2. Pre-migration steps

You have a plan in place and are confident you have the edge cases covered. Can you start the migration? Almost certainly not yet! First, you’ll need to ensure you have monitoring in place so you can track the status of the migration and detect problems. You’ll also want to validate that the migration will work with shadowing, dry runs and other processes.

Screenshot-2022-03-23-at-14.36.54-2.png
Shadowing a migration. See more details in Part 1 of the series.

2.1. Monitoring

Monitoring the migration is the single most important action which can make a migration successful, and detect one going wrong. The lack of dedicated migration monitoring is the reason for most migrations causing outages, in my experience.

  • Define what needs to be monitored. How can you tell if the migration goes well? What do you need to measure to know that customers are not being impacted and the service is healthy? For data migrations, how can you measure that the data is not corrupted?
  • Build the monitoring systems. Put in place the graphs, tools and alerts that tell you if the migration is healthy or if it has issues.
  • Throwaway monitoring is to be expected! Many engineering teams are hesitant to build monitoring as they’re used to building graphs and alerts for permanent features. Break away from this thinking! You need to build monitoring and yes, it will be removed once the migration is done.
  • Do you have monitoring for all error budgets? Remember how you defined your error budgets? Make sure there’s monitoring for all of those metrics.
  • If it’s painful to build one-off monitoring, take note for later. At companies which have invested heavily in platform teams, building monitoring for migrations should be a breeze. If it’s not, then you should incentivize making it easier to do. Do this by contributing to tooling, or by pushing management to invest in tools, be it via internal platform teams or contracting with vendors.

2.2. Validation

Validate that the migration will work as expected.Once you’ve completed most of the development work for the migration, you’ll want to hold off rolling out in production.
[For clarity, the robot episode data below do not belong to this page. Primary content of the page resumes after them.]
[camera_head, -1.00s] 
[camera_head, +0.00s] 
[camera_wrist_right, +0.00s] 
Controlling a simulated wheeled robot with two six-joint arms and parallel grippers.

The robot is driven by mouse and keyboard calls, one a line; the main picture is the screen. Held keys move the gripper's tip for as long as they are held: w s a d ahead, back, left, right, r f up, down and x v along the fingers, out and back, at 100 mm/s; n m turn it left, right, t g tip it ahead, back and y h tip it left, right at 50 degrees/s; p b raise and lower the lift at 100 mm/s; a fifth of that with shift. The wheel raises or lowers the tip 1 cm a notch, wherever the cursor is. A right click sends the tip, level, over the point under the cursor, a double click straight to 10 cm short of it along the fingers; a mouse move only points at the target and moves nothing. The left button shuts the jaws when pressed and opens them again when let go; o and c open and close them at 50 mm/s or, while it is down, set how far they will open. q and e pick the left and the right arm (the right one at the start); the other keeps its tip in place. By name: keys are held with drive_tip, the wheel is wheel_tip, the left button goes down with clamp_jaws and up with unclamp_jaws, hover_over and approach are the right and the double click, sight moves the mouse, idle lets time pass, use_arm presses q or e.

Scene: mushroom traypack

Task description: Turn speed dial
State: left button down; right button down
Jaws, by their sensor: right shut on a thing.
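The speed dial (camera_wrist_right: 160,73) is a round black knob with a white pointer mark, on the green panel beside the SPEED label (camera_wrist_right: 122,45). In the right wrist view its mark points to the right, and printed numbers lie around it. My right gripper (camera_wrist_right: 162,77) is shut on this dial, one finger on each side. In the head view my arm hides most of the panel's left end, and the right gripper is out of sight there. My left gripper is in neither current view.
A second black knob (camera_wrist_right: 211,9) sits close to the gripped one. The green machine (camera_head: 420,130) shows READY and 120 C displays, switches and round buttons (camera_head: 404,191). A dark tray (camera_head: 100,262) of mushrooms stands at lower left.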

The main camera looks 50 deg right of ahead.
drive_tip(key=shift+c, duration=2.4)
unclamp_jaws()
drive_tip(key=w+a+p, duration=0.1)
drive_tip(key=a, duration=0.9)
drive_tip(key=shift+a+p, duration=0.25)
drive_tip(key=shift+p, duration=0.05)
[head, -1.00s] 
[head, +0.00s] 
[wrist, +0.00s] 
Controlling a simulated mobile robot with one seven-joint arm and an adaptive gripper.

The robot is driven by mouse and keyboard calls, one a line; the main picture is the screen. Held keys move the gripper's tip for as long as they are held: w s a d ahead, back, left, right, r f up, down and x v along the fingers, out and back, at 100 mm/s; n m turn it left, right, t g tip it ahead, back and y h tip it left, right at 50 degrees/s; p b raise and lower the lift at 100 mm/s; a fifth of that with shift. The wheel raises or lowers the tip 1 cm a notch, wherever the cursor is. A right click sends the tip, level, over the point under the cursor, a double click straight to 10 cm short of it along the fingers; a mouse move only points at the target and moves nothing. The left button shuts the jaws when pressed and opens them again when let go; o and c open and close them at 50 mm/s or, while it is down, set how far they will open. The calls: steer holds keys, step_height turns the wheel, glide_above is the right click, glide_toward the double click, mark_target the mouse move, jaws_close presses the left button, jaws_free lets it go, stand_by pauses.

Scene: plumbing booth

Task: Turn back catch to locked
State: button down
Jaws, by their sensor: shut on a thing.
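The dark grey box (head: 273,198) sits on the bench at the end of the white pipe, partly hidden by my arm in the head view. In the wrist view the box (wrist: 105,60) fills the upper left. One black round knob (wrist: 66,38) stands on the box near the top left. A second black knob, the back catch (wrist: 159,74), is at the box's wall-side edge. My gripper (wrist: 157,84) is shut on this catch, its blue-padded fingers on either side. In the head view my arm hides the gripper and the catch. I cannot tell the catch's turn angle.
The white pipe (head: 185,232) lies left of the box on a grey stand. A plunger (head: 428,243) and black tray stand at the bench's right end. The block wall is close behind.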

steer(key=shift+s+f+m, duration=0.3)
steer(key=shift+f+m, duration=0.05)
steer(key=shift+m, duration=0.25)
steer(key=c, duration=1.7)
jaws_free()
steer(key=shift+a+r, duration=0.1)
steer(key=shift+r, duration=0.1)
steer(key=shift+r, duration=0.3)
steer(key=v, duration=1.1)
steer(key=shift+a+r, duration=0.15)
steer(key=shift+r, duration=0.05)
Instead, you should validate the migration with production data and traffic. Here are some common ways to do this.

Shadowing, also commonly referred to as ‘parallel run’ or ‘shadow loading.’ This is a common approach, both with service replacements and service integrations. This approach means sending all production traffic to the new system or new integration as well, and monitoring that it works as expected.

Shadowing has several benefits:

  • Migration issues are caught early.
  • It’s as close to pre-production testing as it gets.
  • It serves as load testing. If your shadowed system can handle production load, you can be confident that it won’t have issues when switching over.

There are a few caveats with shadowing:

  • Shadowing validation. You’ll likely need to build shadowing validation tooling to confirm the new system works as expected.
  • Mocking might be needed to avoid side effects. The new system might need to mock certain functionality. For example, if you are migrating an old system which also sends emails in certain scenarios, you’ll want to stop the new system from sending emails while in shadowing mode. Doing so would result in emails sent twice!
  • Not always practical. There may be times when shadowing is not an approach that’s pragmatic. This is the case when you would have to mock much of the shadowed system’s capability. For example, if you are migrating the email layer in an application, shadowing email sending without sending emails might be meaningless.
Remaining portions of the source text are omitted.